For the past three weeks I taught teaching Austrian students English on the campus of a girls boarding school outside of London. Every other day we met for lessons. We reviewed grammar: present participles, gerunds, the passive voice. On remaining days, we toured the County of Kent and surrounding corners of southeast England: Rye, Dover, Brighton.
My colleagues included an Australian, an Austrian, an Irishman, and a Scot. Each time we walked into a pub, the room buzzed like the beginning of the world’s most-told joke.
Occasionally on lesson days, a student asked me a question I didn’t know. Sometimes it’s just “What’s for lunch?” or “Why do Americans smile so much?” Sometimes the questions were grammatical and of comparatively little consequence: “Do I put the comma outside the quotation marks?” or “Why do you need ‘were’ in the subjunctive?”

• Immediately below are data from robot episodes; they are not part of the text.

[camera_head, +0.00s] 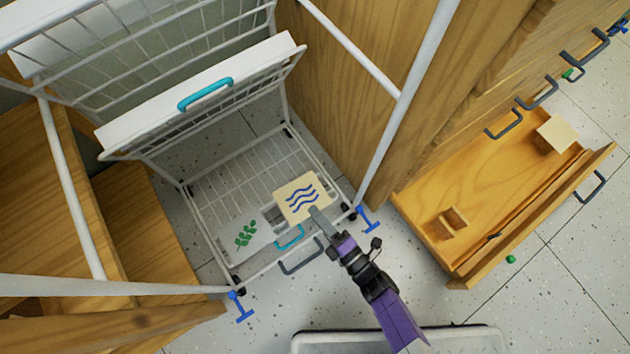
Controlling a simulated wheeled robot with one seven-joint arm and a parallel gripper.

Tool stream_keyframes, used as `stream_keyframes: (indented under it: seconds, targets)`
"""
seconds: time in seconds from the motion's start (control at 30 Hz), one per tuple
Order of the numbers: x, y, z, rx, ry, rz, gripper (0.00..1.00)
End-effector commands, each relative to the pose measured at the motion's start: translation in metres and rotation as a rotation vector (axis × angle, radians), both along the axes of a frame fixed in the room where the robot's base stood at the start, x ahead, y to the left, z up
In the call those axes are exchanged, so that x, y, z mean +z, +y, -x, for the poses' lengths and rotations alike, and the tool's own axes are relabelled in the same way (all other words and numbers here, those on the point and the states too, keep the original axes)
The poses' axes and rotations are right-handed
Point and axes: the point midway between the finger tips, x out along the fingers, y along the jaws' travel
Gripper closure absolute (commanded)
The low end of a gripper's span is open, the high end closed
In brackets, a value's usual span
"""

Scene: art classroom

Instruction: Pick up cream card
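The cream card (298,193) is a pale square with blue wavy lines. It shows at the front right of the bottom wire rack (207,200). I cannot tell whether it rests on the rack or is just above it. My gripper (317,212) reaches in from the lower right. A grey finger overlaps the card's lower right edge. The other finger is hidden, so I cannot tell whether the gripper is closed on the card.
A white sheet with a green leaf print (245,233) lies left of the card. A teal handle (289,237) is just below the card. White frame posts (408,100) flank the rack. An open wooden drawer (430,205) is at right. Speckled floor (570,270) is free at lower right.

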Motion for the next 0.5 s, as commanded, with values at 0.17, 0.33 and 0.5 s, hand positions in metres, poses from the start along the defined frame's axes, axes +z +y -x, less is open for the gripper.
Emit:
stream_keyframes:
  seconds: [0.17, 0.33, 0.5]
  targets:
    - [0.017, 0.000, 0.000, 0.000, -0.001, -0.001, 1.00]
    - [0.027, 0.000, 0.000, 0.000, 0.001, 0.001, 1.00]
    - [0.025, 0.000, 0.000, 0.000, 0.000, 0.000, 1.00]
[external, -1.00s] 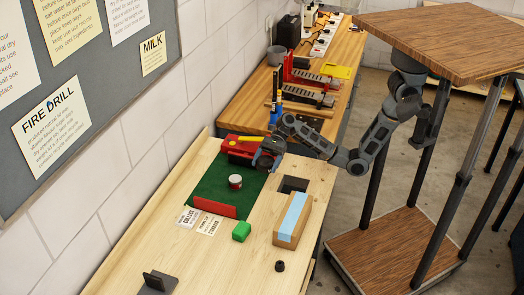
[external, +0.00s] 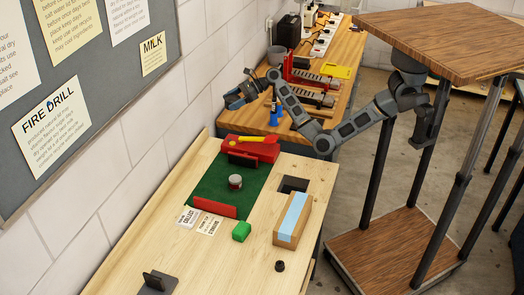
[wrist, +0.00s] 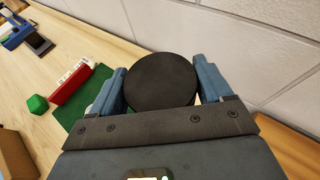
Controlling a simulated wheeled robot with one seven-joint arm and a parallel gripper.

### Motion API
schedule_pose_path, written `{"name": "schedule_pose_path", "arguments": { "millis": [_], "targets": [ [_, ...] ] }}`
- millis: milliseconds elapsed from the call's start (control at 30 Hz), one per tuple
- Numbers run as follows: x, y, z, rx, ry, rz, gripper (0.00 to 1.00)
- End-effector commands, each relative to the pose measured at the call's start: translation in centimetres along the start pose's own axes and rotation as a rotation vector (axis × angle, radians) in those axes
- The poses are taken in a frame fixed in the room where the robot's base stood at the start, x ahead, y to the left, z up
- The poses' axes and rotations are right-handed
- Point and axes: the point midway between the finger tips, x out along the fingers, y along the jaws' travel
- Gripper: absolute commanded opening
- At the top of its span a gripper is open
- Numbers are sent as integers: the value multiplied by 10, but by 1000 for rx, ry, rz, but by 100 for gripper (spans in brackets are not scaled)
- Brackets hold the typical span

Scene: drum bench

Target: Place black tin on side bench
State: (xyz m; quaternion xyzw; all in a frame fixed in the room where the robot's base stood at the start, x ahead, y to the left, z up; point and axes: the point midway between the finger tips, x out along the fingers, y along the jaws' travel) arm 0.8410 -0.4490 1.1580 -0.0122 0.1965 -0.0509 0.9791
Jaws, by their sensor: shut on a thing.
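My gripper (external: 238,97) is raised above the near left corner of the far orange-brown wooden bench, close to the wall, in the external view. It is shut on the black tin (wrist: 160,78), whose round dark top shows between the two blue-grey fingers in the wrist view. The tin's sides and underside are mostly hidden. The far bench, likely the side bench (external: 346,42), stands beyond the pale work bench (external: 150,225).
A grey cup (external: 276,55) is farther back. On the pale bench are a red-and-yellow object (external: 250,150), a small can (external: 235,181) and a green block (external: 241,231).

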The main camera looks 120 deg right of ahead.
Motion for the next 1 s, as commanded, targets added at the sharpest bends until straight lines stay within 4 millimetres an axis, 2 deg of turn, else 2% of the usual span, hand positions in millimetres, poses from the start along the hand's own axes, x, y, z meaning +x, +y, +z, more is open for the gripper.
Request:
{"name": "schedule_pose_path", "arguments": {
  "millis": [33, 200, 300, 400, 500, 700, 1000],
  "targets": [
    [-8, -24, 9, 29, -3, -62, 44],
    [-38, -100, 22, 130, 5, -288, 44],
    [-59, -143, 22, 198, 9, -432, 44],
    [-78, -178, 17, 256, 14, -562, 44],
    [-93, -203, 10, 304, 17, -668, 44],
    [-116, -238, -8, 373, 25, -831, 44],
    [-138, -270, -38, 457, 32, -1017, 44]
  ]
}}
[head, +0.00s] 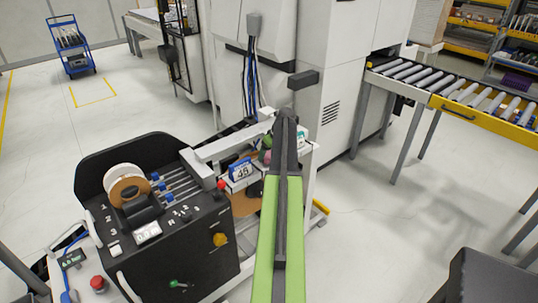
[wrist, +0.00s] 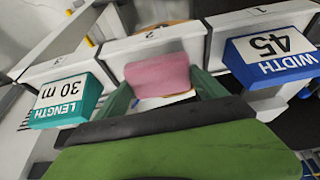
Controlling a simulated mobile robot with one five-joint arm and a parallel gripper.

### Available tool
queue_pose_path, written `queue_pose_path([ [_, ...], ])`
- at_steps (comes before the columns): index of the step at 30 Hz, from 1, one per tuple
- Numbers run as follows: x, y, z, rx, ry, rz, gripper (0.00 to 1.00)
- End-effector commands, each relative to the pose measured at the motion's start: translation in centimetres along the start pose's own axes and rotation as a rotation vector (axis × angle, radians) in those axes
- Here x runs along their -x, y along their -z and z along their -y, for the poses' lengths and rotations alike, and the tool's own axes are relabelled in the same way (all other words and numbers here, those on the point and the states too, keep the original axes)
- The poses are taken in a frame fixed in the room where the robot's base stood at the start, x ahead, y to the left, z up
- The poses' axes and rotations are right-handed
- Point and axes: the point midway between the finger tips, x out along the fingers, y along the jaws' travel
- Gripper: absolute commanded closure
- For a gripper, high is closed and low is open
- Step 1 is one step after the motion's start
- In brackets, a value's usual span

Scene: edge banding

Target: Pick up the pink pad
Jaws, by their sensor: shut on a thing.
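The pink pad (wrist: 158,75) sits in the middle of the wrist view, between the two green fingers of my gripper (wrist: 163,84). The fingers are shut on its sides. It is in front of the white holder marked 2 (wrist: 150,42), and I cannot tell whether it still touches it. In the head view a small bit of pink pad (head: 265,157) shows left of my arm. My arm hides most of the gripper there.
A blue WIDTH 45 block (wrist: 272,52) is close on the right in the wrist view. A teal LENGTH 30 m block (wrist: 68,100) is close on the left. A black machine (head: 170,225) with a tape reel stands at left in the head view.

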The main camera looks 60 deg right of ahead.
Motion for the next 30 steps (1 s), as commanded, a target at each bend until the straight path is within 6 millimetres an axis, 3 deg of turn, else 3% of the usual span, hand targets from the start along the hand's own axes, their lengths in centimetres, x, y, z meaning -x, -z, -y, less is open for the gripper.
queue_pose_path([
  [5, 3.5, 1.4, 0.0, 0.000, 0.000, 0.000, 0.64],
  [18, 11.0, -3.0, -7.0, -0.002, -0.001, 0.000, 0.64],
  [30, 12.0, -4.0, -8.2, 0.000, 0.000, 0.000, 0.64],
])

Three days ago we took the kids to see Stomp in London. Walking around London as an American is an exercise in linguistic astonishment because one is everywhere confronted new iterations of one’s mother tongue in even the most banal contexts: “Way out” instead of “exit” and “takeaway” instead of “to go.” English surprises even the native speaker. Now imagine the look on an Austrian student’s face when she hears her five teachers pronounce the “o” in “stomp” five completely different ways.
Plus, England is a country so keenly aware of its literary history. Standing on the White Cliffs, one recalls Shakespeare’s Earl of Gloucester’s haunting bid: “From that Place I shall no leading need.” In Putney, the words of the Isaac Watts hymn emblazon the red brick underneath a corner sundial: “Time like an ever rolling stream.” In Hatchards, London’s oldest bookstore, one opens an edition of Auden and feels the words running by, lining the shelves and pouring out into the road: “And the river jumps over the mountain // And the salmon sing in the street.” And in the Tube, a pamphlet celebrates Irish literature with a Seamus Heaney poem:
A courier blast that there and then
Lapsed ordinary. But not ever
After. And not now.
There are no words in Stomp. In between feats of extraordinary and pulsating rhythmic accomplishment—harmonizing with paint cans and inner tubes—the performers gesture, even grunt, at each other to communicate, but verbal exchange is entirely absent. So too, was the feeling of sacrifice, forgiveness, or hope.
I think this is one of the powers of words: that they can compel us to understand, empathize, and pardon. If this is true, then it has terrifying consequences for language instruction: that language is inherently moral, that we don’t have all the answers, and that we might need more words to be sustained, guided, and made whole.
Like a courier blast, language comes quickly and flippantly, and lapses ordinary. But other moments remind of us its weight: Lying in a London park on the rarest of cloudless days, again reading Auden:
Let them leave language to their lonely betters
Who count some days and long for certain letters;
We, too, make noises when we laugh or weep:
Words are for those with promises to keep.